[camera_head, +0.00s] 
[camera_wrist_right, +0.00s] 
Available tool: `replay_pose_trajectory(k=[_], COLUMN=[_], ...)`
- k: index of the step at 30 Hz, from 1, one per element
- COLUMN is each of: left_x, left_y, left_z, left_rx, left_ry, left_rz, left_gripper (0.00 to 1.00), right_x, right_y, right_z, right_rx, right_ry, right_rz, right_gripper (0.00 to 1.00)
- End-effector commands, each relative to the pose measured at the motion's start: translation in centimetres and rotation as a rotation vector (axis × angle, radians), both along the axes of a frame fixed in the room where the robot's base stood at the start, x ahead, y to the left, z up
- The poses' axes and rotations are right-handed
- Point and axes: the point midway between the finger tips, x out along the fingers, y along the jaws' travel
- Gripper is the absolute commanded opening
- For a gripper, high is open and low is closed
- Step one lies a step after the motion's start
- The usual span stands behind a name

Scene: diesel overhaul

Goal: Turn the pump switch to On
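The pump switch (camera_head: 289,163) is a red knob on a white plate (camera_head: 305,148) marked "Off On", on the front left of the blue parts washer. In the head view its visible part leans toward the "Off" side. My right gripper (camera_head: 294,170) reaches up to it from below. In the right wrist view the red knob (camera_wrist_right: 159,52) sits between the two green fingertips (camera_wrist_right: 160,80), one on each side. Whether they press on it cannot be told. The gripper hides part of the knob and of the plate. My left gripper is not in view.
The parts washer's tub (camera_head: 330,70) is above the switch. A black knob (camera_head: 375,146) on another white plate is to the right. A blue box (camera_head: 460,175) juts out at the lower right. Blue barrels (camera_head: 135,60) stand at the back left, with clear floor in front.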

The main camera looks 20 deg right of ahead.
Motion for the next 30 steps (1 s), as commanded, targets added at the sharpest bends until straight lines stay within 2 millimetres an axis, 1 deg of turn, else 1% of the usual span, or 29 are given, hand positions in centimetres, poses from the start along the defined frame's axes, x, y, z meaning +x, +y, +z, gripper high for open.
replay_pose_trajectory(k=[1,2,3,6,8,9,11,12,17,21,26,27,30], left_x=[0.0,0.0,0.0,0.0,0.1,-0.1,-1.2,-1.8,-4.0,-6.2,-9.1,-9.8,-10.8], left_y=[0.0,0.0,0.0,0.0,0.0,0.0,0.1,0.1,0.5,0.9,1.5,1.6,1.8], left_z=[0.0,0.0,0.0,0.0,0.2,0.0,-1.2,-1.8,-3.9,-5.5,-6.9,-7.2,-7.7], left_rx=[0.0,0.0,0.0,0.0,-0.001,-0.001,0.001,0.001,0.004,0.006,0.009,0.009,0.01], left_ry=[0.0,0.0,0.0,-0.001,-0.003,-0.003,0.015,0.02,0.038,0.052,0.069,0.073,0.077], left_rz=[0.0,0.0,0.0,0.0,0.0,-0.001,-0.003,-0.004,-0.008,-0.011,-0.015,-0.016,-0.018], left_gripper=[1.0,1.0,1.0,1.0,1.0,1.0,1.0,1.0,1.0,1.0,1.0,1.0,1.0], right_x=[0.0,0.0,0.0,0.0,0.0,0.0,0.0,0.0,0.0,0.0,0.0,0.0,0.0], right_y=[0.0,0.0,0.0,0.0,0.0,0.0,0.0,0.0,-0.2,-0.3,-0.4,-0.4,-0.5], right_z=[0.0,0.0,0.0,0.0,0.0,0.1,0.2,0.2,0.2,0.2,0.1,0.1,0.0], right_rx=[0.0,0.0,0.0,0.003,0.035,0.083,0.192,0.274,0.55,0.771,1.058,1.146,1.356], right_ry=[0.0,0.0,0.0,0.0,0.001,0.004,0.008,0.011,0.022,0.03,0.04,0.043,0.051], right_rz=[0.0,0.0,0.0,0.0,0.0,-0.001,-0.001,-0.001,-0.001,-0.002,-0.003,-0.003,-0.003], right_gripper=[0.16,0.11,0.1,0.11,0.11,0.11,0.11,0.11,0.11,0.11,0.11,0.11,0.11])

------------------------------

Exercise description >> Nothing should be left out: repeat all of the data exactly.

Response to the exercise >>
[camera_head, +0.00s] 
[camera_wrist_right, +0.00s] 
Available tool: `replay_pose_trajectory(k=[_], COLUMN=[_], ...)`
- k: index of the step at 30 Hz, from 1, one per element
- COLUMN is each of: left_x, left_y, left_z, left_rx, left_ry, left_rz, left_gripper (0.00 to 1.00), right_x, right_y, right_z, right_rx, right_ry, right_rz, right_gripper (0.00 to 1.00)
- End-effector commands, each relative to the pose measured at the motion's start: translation in centimetres and rotation as a rotation vector (axis × angle, radians), both along the axes of a frame fixed in the room where the robot's base stood at the start, x ahead, y to the left, z up
- The poses' axes and rotations are right-handed
- Point and axes: the point midway between the finger tips, x out along the fingers, y along the jaws' travel
- Gripper is the absolute commanded opening
- For a gripper, high is open and low is closed
- Step one lies a step after the motion's start
- The usual span stands behind a name

Scene: diesel overhaul

Goal: Turn the pump switch to On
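The pump switch (camera_head: 289,163) is a red knob on a white plate (camera_head: 305,148) marked "Off On", on the front left of the blue parts washer. In the head view its visible part leans toward the "Off" side. My right gripper (camera_head: 294,170) reaches up to it from below. In the right wrist view the red knob (camera_wrist_right: 159,52) sits between the two green fingertips (camera_wrist_right: 160,80), one on each side. Whether they press on it cannot be told. The gripper hides part of the knob and of the plate. My left gripper is not in view.
The parts washer's tub (camera_head: 330,70) is above the switch. A black knob (camera_head: 375,146) on another white plate is to the right. A blue box (camera_head: 460,175) juts out at the lower right. Blue barrels (camera_head: 135,60) stand at the back left, with clear floor in front.

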The main camera looks 20 deg right of ahead.
Motion for the next 30 steps (1 s), as commanded, targets added at the sharpest bends until straight lines stay within 2 millimetres an axis, 1 deg of turn, else 1% of the usual span, or 29 are given, hand positions in centimetres, poses from the start along the defined frame's axes, x, y, z meaning +x, +y, +z, gripper high for open.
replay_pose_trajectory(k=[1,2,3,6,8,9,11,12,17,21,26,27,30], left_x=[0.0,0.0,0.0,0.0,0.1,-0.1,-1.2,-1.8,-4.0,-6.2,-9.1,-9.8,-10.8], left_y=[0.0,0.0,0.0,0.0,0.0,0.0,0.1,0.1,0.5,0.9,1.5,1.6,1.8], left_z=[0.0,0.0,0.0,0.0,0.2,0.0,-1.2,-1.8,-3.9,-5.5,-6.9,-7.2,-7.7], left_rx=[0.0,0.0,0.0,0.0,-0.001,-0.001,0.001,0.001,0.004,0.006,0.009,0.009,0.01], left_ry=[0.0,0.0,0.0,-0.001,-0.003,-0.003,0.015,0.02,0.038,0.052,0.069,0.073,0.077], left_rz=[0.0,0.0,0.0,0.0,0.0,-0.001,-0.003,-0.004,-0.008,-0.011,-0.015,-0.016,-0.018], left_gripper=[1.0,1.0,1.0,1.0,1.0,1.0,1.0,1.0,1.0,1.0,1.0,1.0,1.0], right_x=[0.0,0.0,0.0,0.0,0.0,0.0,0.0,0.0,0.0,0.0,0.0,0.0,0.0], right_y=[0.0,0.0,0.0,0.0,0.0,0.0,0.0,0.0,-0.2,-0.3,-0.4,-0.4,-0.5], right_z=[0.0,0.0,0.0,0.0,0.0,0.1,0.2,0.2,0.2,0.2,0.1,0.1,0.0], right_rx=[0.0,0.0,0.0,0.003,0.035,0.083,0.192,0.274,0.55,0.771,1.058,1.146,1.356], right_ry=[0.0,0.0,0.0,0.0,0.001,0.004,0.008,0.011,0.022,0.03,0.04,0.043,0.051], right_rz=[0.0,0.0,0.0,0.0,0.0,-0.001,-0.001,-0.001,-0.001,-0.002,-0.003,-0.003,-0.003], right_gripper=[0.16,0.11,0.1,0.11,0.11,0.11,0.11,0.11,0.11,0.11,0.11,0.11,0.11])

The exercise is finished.